** Start of Provided entries **
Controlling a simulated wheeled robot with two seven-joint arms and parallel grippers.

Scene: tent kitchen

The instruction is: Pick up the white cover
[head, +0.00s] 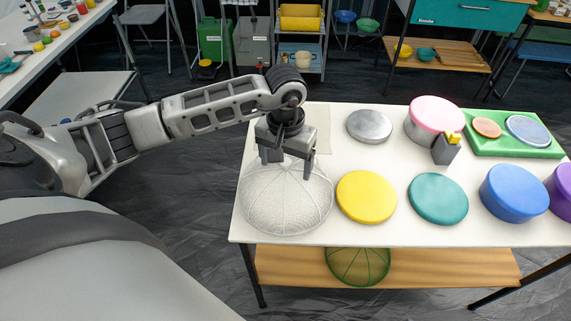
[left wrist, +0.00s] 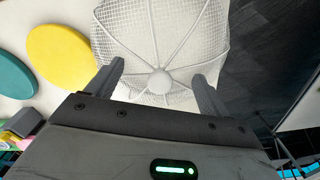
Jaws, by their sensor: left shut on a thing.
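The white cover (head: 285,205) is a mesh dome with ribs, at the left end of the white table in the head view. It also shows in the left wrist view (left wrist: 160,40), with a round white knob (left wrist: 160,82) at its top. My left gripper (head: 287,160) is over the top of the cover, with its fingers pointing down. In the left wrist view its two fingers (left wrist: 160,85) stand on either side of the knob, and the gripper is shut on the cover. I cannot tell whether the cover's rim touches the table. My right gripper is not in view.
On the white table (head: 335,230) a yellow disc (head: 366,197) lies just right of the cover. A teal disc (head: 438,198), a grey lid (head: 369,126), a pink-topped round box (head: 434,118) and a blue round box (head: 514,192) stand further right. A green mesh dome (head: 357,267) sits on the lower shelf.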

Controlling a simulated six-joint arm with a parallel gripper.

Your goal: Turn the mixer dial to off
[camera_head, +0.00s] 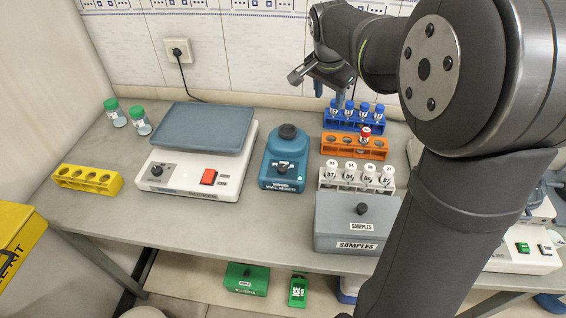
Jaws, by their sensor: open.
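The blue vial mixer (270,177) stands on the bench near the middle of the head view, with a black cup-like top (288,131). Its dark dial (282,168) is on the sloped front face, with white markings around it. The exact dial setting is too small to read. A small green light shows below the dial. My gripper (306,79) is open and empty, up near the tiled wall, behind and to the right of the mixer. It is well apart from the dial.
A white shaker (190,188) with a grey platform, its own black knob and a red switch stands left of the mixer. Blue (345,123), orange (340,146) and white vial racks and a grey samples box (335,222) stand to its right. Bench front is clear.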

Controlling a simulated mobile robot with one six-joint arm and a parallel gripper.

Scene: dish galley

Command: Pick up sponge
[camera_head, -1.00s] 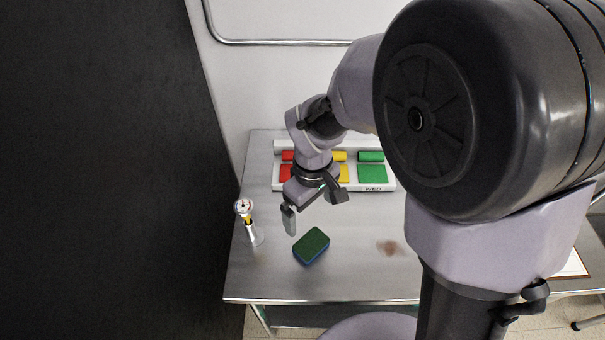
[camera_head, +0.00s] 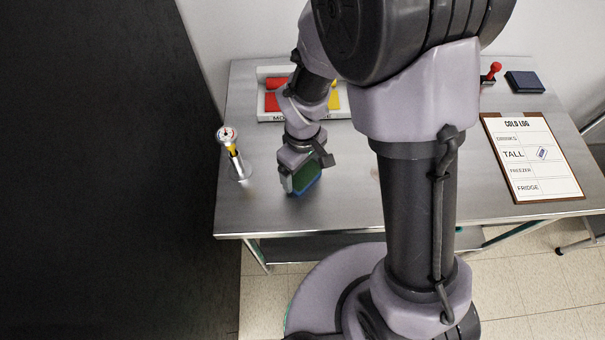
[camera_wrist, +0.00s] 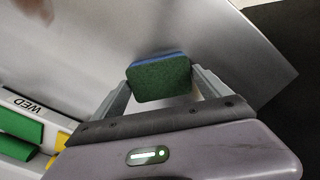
** End of Provided entries **
**Exercise instructions**
Quote the data above in full, leaving out the pictures it holds.

**Answer to the exercise**
Controlling a simulated wheeled robot with two seven-joint arms and parallel grippers.

Scene: tent kitchen

The instruction is: Pick up the white cover
[head, +0.00s] 
[left wrist, +0.00s] 
Jaws, by their sensor: left shut on a thing.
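The white cover (head: 285,205) is a mesh dome with ribs, at the left end of the white table in the head view. It also shows in the left wrist view (left wrist: 160,40), with a round white knob (left wrist: 160,82) at its top. My left gripper (head: 287,160) is over the top of the cover, with its fingers pointing down. In the left wrist view its two fingers (left wrist: 160,85) stand on either side of the knob, and the gripper is shut on the cover. I cannot tell whether the cover's rim touches the table. My right gripper is not in view.
On the white table (head: 335,230) a yellow disc (head: 366,197) lies just right of the cover. A teal disc (head: 438,198), a grey lid (head: 369,126), a pink-topped round box (head: 434,118) and a blue round box (head: 514,192) stand further right. A green mesh dome (head: 357,267) sits on the lower shelf.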

Controlling a simulated six-joint arm with a parallel gripper.

Your goal: Turn the mixer dial to off
[camera_head, +0.00s] 
Jaws, by their sensor: open.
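The blue vial mixer (270,177) stands on the bench near the middle of the head view, with a black cup-like top (288,131). Its dark dial (282,168) is on the sloped front face, with white markings around it. The exact dial setting is too small to read. A small green light shows below the dial. My gripper (306,79) is open and empty, up near the tiled wall, behind and to the right of the mixer. It is well apart from the dial.
A white shaker (190,188) with a grey platform, its own black knob and a red switch stands left of the mixer. Blue (345,123), orange (340,146) and white vial racks and a grey samples box (335,222) stand to its right. Bench front is clear.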

Controlling a simulated mobile robot with one six-joint arm and a parallel gripper.

Scene: dish galley

Command: Pick up sponge
[camera_head, -1.00s] 
[camera_head, +0.00s] 
[camera_wrist, +0.00s] 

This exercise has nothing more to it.